The decision of whether to stay or go from the monastery became the central issue. ”To go is to die” one of them says as they debate the issue, but of course to stay is to die in a much more obvious way.

Lambert Wilson, an actor I can usually take or leave, maintained a quiet authority throughout and gave the film’s tragic ending a piquant sense of profundity.

Wilson also turned up in Public Fears in Private Places, which got a welcome screening in the Irish Film Institute’s Alain Resnais season.

It was a quirky offering, not quite up there with his masterpiece, Last Year in Marienbad, which was also shown, but a refreshing reminder that he could still deliver the goods so many decades later as he related a story of six people looking for love in bittersweet ways.

I found myself attending the Film Institute a number of times during the year, often for unusual reasons.

One wet Sunday, having nothing in particular to do, I wandered into Johnny Guitar, a camp Western with Joan Crawford and Sterling Hayden that I hadn’t seen since my childhood, and was captivated by its raw power.

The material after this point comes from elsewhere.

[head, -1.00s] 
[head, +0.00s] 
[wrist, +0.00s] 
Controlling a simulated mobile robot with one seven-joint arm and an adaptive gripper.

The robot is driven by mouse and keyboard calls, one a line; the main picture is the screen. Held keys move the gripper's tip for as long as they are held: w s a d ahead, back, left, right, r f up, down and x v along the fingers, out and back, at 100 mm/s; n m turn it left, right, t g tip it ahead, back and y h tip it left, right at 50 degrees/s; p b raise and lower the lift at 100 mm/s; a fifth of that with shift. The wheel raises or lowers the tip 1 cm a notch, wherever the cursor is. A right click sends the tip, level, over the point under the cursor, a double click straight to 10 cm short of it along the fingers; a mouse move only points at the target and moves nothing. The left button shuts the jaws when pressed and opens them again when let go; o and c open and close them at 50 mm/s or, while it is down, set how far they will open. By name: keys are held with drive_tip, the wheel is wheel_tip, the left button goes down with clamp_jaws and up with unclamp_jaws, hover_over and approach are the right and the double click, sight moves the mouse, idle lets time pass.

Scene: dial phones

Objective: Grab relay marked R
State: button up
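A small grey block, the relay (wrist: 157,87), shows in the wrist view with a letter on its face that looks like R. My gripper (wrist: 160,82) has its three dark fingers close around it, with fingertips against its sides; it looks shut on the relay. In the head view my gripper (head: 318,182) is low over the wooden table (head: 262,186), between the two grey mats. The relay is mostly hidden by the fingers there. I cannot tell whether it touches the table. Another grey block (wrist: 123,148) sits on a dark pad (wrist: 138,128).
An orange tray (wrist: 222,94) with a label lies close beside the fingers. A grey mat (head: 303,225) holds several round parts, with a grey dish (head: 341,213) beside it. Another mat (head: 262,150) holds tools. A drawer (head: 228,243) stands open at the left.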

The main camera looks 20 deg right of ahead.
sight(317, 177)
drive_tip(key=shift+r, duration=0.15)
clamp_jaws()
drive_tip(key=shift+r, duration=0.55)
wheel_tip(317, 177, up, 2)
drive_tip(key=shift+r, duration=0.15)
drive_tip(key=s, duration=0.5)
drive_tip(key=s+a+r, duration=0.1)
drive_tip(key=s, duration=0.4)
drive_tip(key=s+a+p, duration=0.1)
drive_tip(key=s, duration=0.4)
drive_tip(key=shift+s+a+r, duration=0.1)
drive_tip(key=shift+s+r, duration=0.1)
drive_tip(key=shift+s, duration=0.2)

Amazingly, it still held up all these years later.

When I first saw it back in the ’60s, I had no inkling that it was a symbolic indictment of the McCarthy witch-hunt, or indeed anything else but a riproaring cowboy yarn, but I’m glad I didn’t. Symbolism, for me, usually spoils films rather than enhances them.

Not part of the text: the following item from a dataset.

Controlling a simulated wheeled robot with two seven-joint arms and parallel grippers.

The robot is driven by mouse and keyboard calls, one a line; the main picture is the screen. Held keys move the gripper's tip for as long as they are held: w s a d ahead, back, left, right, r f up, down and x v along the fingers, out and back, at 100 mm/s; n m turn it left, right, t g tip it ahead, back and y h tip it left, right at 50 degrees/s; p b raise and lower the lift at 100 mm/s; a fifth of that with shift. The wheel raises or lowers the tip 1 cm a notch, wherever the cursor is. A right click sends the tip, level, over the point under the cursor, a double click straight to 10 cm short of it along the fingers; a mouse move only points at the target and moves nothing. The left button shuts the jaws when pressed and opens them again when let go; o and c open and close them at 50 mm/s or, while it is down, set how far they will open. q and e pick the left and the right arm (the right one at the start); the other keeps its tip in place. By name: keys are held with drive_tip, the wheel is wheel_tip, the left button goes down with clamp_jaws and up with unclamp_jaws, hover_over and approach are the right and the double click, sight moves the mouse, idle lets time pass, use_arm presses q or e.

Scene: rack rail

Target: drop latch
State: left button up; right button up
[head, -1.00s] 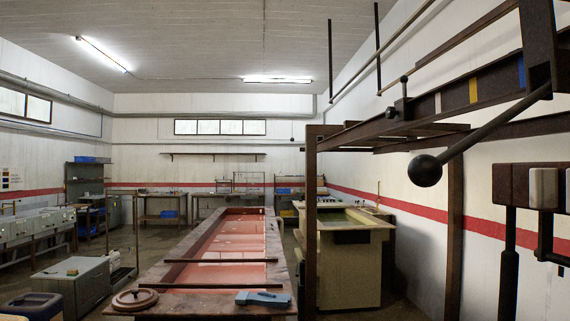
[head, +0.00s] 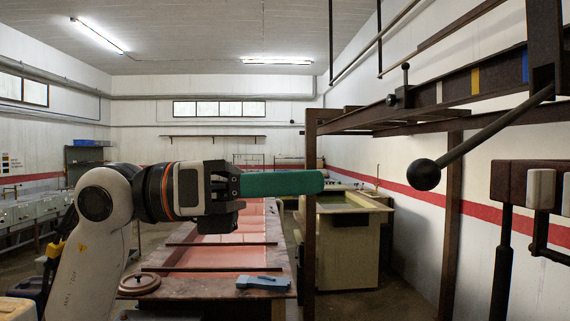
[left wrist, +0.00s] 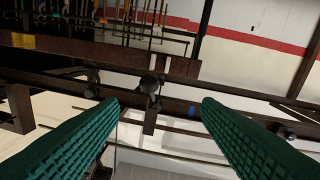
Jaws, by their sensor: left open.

I should at this point also thank Karen Wall of the IFI for organising a private showing for me of the documentary Dreaming The Quiet Man which shed a lot of light on the magic summer of 1951 when this film was shot in Cong, Co. Mayo, and its environs, and how it has attained mythical status in the industry since — sometimes for the wrong reasons.

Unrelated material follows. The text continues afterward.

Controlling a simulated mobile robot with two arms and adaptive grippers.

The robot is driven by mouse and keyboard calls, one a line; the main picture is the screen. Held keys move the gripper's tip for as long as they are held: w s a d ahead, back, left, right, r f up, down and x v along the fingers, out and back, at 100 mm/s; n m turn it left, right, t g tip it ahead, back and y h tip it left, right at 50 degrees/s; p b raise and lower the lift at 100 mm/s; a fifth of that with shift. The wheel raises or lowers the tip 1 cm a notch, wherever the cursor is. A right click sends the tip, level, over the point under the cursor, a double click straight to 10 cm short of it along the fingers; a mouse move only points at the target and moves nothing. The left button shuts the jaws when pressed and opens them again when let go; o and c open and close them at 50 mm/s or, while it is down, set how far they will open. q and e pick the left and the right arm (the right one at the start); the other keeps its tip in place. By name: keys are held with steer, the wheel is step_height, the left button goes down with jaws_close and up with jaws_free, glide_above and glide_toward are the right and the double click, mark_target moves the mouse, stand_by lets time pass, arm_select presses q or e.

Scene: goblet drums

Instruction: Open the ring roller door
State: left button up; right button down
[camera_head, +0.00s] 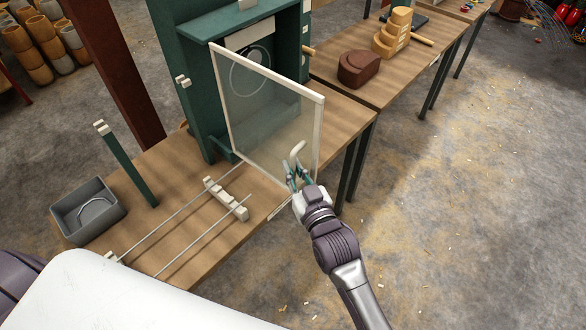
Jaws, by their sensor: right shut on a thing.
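The ring roller is a green cabinet (196,90) standing on a wooden bench. Its door is a clear panel (265,120) in a pale frame, standing out at an angle from the cabinet front, with its right edge away from the cabinet. A pale curved handle (297,150) sits near the door's lower right. My right gripper (298,175) is at this handle, shut on its lower part. A round ring (250,72) shows through the panel inside the cabinet. My left gripper is not in view.
On the bench (165,170) are a grey bin (88,210), a green post (127,165) and two thin rods with a pale notched block (226,198). Behind right, another bench carries a brown block (358,69) and stacked wooden rings (393,35). The floor at right is open.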

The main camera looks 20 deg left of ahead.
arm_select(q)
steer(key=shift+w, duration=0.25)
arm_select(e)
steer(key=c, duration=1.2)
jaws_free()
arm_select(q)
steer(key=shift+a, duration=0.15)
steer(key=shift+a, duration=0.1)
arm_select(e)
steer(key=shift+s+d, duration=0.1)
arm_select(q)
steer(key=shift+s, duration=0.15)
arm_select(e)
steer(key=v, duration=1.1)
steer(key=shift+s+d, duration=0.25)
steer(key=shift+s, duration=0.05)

I watched the film in a cinema that holds two people maximum and was happy as a trout. I could spend my life in an environment like this.

The life story of Josemaria Escriva, the (subsequently canonised) founder of Opus Dei, was featured in Roland Joffe’s There Be Dragons, a bold and ambitious film that somehow failed to make its mark on the public, or even get a general cinema release.

I asked Austen Ivereigh, who organised a private showing of it for myself and some other journalists, why he thought it flopped.

”It was too complex, too long, too dissonant,” he concluded.

This was true, I thought in retrospect, and I also felt its focus was unsure. The tagline was the old Wildean epithet ”Even saints have a past”, but the past of Josemaria’s childhood nemesis Manolo (played by Dougray Scott) somehow seemed more dramatic to me.

Neither could Joffe seem to be able to make up his mind which story he would high profile. The film, as a result, seemed to fall between two stools.

”It did well on the continent,” Austen told me, ”but America didn’t ‘get’ the film and people stayed away in droves there.”

This effectively guillotined its chances of getting a big backer, which was a pity as it had a lot going for it. Its treatment of the themes of betrayal and forgiveness was never less than heartfelt and it also captured the theme of religious persecution very convincingly against the backdrop of the Spanish Civil War but after it was over you felt you didn’t really know anything more about Opus Dei than you did when the film started, the over-insistence on Manolo’s demons knocking the purported biographical element askew.

Another biopic, My Week With Marilyn, featured Michelle Williams as Marilyn Monroe. From the publicity shots I thought she looked more like Fionnuala Flanagan than Marilyn.

I didn’t go to see it for the same reason her ex-husband Arthur Miller said he wouldn’t go to her funeral: ”Why should I? She won’t be there.”